Apenas repuesto, tomó la muleta dispuesto a hacerse el alma girones por última vez. Sin billete de vuelta, se embarcó al pitón contrario, con la voz del incierto toro amenazándole en cada embestida. De él oiría lo mismo que el Ricardo III de Shakespeare: «¡Mañana en la batalla piensa en mí y deja caer tu fláccida espada! ¡Desespera y muere!». Pero nuestro rey, más Ulises que Ricardo, no podía ser derrotado. Con un ciego y oscuro salto, cuajó al toro por el pitón derecho, esculpió el toreo en redondo más sentido de la historia. El animal le tomó el pulso con el cuerno sobre la cadera, pero ya nada podría parar la fuerza de un río crecido por la lluvia de lagrimas.

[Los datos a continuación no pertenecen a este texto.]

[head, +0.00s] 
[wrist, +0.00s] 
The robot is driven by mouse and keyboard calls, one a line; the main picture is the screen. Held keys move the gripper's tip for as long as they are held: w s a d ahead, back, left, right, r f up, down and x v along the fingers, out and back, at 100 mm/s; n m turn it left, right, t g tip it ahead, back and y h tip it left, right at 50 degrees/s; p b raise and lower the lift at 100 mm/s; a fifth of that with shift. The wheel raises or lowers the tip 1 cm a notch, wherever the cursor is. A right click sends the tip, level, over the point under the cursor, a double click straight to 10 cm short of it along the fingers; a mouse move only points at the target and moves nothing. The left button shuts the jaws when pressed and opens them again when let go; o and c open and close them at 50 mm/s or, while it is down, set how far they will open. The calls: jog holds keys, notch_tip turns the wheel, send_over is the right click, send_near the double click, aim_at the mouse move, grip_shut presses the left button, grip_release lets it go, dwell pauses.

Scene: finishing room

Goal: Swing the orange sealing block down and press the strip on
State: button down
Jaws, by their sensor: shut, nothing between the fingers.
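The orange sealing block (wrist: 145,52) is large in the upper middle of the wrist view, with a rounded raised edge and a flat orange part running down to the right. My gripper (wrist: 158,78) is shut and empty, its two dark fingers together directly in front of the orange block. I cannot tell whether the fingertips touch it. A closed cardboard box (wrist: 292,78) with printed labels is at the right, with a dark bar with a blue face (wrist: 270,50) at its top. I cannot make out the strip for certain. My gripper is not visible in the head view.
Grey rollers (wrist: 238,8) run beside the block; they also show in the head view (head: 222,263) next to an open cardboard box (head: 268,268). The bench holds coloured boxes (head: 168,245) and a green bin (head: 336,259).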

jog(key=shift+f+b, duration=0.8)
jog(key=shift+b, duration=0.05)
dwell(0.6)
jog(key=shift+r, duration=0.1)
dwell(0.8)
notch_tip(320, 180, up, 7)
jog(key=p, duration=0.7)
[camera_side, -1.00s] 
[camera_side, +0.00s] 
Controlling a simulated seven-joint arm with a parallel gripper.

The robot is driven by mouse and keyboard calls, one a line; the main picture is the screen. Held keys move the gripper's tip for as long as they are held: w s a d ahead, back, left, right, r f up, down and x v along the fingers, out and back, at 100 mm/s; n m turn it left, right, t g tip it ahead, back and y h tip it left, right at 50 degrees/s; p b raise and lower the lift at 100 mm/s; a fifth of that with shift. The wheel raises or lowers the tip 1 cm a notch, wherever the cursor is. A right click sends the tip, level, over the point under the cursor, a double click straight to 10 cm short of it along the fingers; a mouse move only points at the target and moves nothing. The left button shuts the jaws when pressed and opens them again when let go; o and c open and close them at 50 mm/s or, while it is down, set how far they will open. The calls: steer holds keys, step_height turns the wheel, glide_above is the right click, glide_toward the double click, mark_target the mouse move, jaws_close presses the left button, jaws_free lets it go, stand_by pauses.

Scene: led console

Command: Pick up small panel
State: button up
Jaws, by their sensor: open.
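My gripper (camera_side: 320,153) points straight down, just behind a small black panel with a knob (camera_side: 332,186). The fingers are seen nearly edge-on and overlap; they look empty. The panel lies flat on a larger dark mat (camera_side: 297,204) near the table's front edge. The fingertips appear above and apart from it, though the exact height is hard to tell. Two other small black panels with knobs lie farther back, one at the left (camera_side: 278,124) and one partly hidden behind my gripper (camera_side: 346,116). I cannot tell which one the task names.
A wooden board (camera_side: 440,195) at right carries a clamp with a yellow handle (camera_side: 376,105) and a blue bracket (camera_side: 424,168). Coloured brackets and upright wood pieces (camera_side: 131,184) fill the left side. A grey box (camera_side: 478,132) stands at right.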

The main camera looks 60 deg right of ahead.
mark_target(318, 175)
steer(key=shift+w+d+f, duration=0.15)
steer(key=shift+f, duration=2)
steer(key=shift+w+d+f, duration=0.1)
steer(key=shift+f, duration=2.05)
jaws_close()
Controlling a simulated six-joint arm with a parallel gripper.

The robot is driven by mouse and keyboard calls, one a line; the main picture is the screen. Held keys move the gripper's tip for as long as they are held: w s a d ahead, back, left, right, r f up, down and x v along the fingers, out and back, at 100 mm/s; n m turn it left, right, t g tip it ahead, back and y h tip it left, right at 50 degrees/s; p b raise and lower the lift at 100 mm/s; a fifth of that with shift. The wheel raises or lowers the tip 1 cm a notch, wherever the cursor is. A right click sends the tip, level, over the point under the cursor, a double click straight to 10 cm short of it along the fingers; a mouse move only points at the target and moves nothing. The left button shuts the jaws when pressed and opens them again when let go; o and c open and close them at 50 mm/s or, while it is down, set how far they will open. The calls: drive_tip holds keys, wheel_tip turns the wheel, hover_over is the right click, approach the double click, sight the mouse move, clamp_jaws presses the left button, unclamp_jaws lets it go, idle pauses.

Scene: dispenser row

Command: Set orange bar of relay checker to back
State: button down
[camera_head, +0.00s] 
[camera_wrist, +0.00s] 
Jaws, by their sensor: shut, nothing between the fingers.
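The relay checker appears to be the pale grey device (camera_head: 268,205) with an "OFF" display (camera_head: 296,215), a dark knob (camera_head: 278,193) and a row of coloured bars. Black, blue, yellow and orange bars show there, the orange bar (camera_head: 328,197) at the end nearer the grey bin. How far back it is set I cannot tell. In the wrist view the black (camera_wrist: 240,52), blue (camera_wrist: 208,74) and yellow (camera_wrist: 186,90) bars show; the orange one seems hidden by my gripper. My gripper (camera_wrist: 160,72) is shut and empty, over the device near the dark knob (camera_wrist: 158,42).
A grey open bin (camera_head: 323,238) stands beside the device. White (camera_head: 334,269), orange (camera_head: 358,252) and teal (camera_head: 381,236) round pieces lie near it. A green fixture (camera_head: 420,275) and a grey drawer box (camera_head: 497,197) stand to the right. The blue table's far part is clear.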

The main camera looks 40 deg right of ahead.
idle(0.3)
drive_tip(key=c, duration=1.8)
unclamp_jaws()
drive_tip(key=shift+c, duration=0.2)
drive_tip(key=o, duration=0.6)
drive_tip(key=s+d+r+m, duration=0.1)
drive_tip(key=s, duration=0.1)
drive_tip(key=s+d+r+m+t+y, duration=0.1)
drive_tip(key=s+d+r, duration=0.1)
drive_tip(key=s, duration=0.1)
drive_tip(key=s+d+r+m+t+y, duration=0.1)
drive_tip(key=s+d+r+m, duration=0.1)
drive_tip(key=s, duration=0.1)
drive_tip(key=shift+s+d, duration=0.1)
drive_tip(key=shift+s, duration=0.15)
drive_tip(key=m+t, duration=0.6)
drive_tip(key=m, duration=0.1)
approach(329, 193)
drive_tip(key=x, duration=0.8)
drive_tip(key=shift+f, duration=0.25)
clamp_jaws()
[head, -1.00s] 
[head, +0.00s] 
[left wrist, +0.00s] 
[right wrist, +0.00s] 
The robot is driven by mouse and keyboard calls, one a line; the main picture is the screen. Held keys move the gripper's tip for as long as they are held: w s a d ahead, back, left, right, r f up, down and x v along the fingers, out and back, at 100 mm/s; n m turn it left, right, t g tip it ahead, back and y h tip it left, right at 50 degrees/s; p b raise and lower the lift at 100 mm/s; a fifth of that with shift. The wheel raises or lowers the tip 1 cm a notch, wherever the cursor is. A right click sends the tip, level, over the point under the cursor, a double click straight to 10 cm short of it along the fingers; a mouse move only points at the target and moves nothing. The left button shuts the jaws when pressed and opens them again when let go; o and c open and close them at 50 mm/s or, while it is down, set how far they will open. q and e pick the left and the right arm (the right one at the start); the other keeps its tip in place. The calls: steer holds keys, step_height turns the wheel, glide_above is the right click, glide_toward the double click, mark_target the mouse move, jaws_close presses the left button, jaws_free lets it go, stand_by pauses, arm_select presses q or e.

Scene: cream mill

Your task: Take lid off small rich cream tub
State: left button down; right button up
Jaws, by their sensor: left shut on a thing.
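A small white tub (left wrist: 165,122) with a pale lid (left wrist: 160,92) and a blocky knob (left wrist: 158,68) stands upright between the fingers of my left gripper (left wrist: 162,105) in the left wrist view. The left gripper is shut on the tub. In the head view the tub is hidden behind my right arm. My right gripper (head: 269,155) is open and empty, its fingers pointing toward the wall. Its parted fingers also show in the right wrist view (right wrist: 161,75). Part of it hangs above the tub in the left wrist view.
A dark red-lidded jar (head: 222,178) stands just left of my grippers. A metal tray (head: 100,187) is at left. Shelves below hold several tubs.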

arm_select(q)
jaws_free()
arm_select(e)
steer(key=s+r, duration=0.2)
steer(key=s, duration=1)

En la bardomera bajaba su poderoso abatimiento, tan alto tan alto, que no podía mejorarse. Solo Ulises sabe tensar su arco, solo él sabía lo que pasaría después de la vuelta al ruedo. De sorpresa, con la elegancia sin alharacas del hombre honesto, Morante, tan alto, tan alto, añadía un eslabón a la cadena dorada de La Fiesta y nos arrancaba el alma mientras se cortaba la coleta—«Se acabaron los toros»—.
Adiós, José Antonio, goza en Ítaca de aquello por lo que luchaste: tengo que empezar a imaginarme la vida sin ti.